Allora mi chiamò il ministro delle finanze signor Francesco Paolo Ruggiero, e mi offerì un uffizio nel suo ministero con soldo maggiore di quello che aveva. Gli risposi che io non poteva accettarlo, perché non sapeva affatto di finanza, e in tutta la vita mia non aveva studiato che letteratura. "Per un uomo d'ingegno," mi rispose l'eccellentissimo, "questa non è cosa difficile: anch'io non ne sapeva niente, ed in quindici giorni l'ho imparato e ne sono maestro." "Ma io non posso paragonarmi con voi": gli replicai, lo salutai, e me ne andai.
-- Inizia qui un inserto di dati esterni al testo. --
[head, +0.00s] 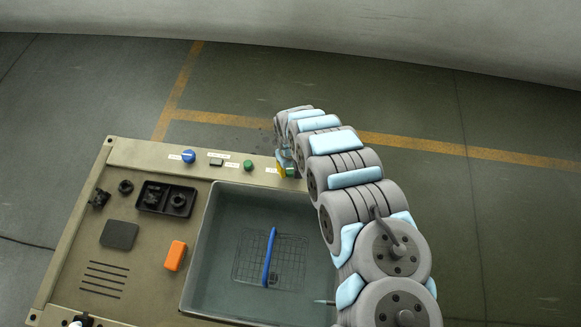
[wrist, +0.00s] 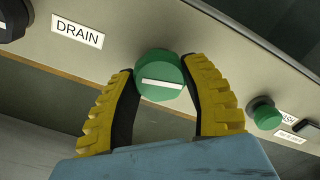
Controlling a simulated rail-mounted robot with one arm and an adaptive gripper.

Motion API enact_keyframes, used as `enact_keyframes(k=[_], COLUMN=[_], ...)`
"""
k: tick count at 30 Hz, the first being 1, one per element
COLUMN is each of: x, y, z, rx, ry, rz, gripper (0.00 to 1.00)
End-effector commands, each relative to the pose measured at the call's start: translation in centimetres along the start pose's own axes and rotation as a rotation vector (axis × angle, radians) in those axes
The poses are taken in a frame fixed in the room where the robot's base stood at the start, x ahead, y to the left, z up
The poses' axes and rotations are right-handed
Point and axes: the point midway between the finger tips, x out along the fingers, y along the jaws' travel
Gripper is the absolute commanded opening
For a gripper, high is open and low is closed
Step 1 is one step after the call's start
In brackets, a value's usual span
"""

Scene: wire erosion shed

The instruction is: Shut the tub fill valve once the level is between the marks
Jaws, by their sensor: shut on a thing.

Nel mese di novembre 1848 si dovevano eleggere alcuni deputati; e molti mi domandavano se io voleva essere eletto. Bella e desiderata cosa è per un cittadino rappresentare la sua nazione: ma io non aveva l'ingegno e la parola pronta, non ancora era stata accettata, la mia rinunzia, non poteva essere deputato.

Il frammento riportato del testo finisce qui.